I lived through some of the events in this book. Not directly. But in stories told by my father who worked at International Harvester in the 1940s or our neighbours who worked at Stelco and Westinghouse. Or, in looking at the faces of the women and men who walked through my North End neighbourhood on their way to work. Or, via my mother who was receiving benefits won by my father’s local union almost 30 years after he died. For me, those faces and those stories from my history breathed life into the events highlighted and analyzed in Showdown! The great value of Showdown!, I believe, is that it will do exactly the same for its readers. Through a highly accessible and informed narrative, and absolutely terrific and evocative graphics, the authors have captured these times, these events. Most importantly, they have captured these people making history – a history that in our times is worth telling and well worth remembering.

– Robert Storey, Director, School of Labour Studies, McMaster University

Simon Orpana’s powerful artwork transports the reader to a time and place—1940s Hamilton—in a way so evocative, you can practically smell the bologna sandwiches. Showdown! as a whole is an exhilarating and inspiring story, a reminder to us in a time of hubris, of the battles that can be won when people stand together.

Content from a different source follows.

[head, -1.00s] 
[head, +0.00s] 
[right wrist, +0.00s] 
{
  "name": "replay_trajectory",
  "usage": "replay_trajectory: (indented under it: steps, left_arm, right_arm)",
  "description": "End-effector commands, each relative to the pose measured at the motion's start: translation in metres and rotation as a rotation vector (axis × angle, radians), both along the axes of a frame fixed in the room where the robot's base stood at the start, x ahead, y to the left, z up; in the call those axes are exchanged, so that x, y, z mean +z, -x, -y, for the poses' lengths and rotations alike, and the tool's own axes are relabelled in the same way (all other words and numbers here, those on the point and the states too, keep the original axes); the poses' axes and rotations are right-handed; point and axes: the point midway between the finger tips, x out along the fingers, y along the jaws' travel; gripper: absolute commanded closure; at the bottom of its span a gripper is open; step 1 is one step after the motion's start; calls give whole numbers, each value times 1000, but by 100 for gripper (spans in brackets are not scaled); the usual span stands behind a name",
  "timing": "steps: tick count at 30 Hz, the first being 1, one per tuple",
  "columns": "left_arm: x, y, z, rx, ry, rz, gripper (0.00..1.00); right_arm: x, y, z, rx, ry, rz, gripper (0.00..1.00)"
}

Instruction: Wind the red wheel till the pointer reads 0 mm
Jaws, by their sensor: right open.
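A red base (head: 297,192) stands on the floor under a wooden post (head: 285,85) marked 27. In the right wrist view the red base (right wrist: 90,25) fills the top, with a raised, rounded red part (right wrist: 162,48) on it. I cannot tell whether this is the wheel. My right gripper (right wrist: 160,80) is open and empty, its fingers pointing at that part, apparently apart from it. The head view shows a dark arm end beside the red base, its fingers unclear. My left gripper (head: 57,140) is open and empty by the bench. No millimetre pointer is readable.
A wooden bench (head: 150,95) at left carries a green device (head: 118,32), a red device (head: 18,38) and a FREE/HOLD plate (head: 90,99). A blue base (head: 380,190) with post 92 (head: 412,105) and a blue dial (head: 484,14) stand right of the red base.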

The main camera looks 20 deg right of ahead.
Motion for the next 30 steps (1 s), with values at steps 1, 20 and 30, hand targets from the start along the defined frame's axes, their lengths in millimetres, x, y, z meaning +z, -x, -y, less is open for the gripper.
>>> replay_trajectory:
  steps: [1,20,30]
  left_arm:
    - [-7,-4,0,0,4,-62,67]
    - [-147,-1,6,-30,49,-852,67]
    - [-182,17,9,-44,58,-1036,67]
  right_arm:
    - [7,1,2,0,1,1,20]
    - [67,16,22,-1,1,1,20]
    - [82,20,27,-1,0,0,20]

– David Collier, author/artist of CHIMO and Hamilton Illustrated

This graphic history focuses on how Hamilton workers’ translated their experience of work and attempts to organize in the 1930s and 1940s into a new kind of unionism and a new society in the decades following World War II—a pattern that played out in similar ways in communities across Canada and the United States.

– From the Introduction

Showdown! Weaves together incredible research, story-telling, and illustrations to create this important contribution to the growing field of labour and working-class graphic histories. A must-read, particularly for students, workers, union members, and those interested in historical comics.

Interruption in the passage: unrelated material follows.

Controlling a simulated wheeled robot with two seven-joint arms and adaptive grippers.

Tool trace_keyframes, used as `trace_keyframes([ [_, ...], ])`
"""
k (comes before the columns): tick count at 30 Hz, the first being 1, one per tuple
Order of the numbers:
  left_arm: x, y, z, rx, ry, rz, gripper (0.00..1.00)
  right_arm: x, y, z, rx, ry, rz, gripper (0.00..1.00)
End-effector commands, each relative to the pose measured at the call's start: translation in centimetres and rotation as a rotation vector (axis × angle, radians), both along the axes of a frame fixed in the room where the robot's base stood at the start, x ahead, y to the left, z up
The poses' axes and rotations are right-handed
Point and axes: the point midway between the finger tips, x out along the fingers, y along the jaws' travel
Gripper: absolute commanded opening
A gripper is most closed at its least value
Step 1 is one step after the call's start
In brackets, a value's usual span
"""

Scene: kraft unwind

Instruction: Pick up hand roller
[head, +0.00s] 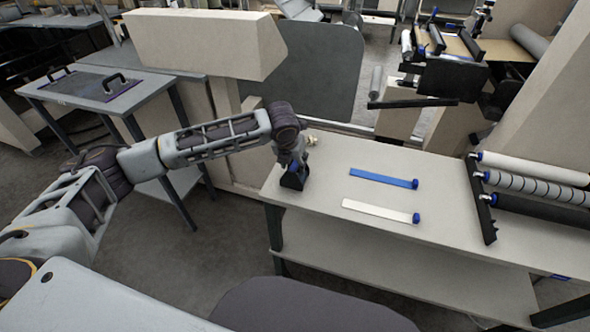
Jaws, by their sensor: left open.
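My left gripper (294,179) hangs from the left arm over the left end of the beige table (340,232), pointing down close to the top. It is open, though its fingers are dark and small here. No hand roller can be made out for certain. A small blue and brass-coloured item (312,140) lies just behind the gripper, too small to identify and perhaps partly hidden by it. A blue strip (383,178) with a blue knob at its right end and a white strip (380,211) with a similar knob lie to the right of the gripper. My right gripper is out of view.
A rack with several rollers (535,168) stands at the table's right end, with a black side bar (480,200). A beige machine block (205,42) and a grey panel (318,75) stand behind. A grey side table (92,88) is at the left.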

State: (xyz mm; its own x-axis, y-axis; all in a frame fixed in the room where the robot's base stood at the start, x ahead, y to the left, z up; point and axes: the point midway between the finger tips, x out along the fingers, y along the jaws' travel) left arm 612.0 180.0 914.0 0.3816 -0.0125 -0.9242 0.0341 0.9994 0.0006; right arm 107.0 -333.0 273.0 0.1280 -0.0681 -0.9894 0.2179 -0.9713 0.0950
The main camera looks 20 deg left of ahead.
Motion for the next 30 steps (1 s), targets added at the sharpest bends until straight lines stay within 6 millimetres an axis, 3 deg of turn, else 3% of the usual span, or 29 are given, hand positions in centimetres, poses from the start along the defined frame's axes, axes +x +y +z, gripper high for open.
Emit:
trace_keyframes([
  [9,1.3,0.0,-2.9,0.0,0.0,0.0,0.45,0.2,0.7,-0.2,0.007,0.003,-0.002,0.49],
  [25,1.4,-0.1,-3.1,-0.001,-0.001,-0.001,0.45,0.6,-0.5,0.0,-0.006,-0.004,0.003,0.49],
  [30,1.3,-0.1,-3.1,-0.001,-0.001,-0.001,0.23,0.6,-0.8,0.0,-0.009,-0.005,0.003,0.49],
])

– Robin Folvik, Graphic History Collective/BC Labour Heritage Centre

A gripping tale of confrontation and struggle against shocking exploitation and oppression. The brilliant graphics and the lively, engaging text, full of the workers’ own voices, provide a compelling narrative of one of the most important events in mid-twentieth- century Canadian labour history.

– Craig Heron, Professor of History, York University, author of Lunch-Bucket Lives: Remaking the Workers’ City

Showdown! is a fast-paced graphic narrative of one of Canada’s most important labour movements – the struggle for unions and fair working conditions in Hamilton, Ontario, culminating in the STELCO strike of 1946. Filled with detailed drawings of everyday life in the factory, on the picket line, and in the community, this is accessible history with suspense and action we all need to hear about. It should be required reading throughout Canada.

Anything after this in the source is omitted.